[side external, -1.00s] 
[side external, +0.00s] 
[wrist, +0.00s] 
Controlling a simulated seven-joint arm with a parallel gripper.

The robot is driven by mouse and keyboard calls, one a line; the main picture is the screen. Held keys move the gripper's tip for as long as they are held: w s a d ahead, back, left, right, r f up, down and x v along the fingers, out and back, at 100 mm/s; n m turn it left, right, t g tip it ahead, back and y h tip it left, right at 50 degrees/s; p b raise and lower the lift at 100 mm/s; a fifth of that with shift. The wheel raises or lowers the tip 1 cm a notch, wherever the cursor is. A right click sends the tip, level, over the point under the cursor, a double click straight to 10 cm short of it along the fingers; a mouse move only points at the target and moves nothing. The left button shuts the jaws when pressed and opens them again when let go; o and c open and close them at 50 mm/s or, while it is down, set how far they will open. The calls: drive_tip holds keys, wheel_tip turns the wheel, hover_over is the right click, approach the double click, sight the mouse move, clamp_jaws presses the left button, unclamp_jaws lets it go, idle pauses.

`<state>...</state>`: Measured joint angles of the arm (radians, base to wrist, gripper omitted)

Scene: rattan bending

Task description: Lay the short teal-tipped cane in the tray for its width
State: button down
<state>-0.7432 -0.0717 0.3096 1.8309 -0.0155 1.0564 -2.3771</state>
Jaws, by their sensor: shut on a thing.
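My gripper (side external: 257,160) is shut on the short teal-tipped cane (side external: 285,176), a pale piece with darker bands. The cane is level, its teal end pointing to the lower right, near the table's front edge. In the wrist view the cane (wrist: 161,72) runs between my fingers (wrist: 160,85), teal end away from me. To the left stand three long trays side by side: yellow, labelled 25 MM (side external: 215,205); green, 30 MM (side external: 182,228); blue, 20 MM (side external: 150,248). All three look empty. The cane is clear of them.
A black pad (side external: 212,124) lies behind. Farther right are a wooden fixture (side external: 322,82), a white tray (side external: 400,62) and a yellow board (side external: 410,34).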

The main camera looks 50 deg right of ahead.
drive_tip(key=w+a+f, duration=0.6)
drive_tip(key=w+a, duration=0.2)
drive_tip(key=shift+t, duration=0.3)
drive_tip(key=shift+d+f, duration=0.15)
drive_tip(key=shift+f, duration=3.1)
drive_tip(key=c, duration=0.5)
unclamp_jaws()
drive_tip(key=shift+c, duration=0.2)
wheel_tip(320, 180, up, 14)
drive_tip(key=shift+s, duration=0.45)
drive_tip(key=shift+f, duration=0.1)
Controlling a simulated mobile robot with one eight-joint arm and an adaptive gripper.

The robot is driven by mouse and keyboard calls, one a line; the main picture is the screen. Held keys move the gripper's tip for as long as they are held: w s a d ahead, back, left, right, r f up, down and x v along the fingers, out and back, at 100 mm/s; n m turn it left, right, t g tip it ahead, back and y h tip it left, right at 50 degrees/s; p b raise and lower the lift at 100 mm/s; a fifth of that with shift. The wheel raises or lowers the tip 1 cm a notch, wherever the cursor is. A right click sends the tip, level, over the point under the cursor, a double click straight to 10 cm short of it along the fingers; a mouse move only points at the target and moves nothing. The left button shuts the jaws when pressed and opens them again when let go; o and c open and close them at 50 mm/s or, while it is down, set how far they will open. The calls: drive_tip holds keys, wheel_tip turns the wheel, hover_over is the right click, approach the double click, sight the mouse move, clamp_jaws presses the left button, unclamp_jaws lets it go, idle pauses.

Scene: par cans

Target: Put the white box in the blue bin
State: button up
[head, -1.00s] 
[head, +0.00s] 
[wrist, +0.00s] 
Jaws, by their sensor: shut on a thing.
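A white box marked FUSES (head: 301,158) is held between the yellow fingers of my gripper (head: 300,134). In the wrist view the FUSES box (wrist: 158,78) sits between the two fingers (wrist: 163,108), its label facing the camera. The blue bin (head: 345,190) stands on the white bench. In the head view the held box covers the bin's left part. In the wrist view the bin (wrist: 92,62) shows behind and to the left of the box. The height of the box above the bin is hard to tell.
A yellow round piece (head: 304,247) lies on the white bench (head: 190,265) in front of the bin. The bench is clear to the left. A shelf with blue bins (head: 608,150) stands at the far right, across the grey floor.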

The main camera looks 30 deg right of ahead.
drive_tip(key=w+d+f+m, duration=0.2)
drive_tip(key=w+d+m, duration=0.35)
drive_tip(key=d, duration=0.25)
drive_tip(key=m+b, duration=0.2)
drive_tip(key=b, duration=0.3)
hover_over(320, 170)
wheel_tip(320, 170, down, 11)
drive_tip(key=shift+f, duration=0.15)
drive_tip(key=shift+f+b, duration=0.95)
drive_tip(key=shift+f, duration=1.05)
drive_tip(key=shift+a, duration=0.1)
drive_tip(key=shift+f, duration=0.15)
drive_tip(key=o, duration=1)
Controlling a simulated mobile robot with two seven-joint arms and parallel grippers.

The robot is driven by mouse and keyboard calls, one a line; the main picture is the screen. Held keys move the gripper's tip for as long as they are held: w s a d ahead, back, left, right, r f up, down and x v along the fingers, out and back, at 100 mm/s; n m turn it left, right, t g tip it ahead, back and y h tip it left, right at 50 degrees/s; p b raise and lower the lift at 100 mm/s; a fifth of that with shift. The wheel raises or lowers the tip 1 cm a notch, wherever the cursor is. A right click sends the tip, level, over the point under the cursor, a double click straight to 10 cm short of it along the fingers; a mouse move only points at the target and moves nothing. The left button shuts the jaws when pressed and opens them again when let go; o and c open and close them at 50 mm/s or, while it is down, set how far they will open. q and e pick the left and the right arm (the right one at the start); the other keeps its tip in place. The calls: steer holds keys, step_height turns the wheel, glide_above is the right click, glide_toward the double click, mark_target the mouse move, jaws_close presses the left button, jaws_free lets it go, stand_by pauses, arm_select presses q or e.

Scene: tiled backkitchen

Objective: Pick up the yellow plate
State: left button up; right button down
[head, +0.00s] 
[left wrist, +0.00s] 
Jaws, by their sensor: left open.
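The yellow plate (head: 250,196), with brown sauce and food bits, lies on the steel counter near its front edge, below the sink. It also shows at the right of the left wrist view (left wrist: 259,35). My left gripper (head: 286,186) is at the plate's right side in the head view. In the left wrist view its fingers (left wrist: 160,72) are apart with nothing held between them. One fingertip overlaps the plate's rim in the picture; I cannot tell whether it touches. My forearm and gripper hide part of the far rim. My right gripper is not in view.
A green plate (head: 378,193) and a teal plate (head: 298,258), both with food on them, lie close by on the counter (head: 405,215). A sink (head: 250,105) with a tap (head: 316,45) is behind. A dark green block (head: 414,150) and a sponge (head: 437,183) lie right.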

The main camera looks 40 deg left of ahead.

══════════

▶ [What to produce] Gather each line from the listing above that holds "mobile".

▶ [Reply]
Controlling a simulated mobile robot with one eight-joint arm and an adaptive gripper.
Controlling a simulated mobile robot with two seven-joint arms and parallel grippers.

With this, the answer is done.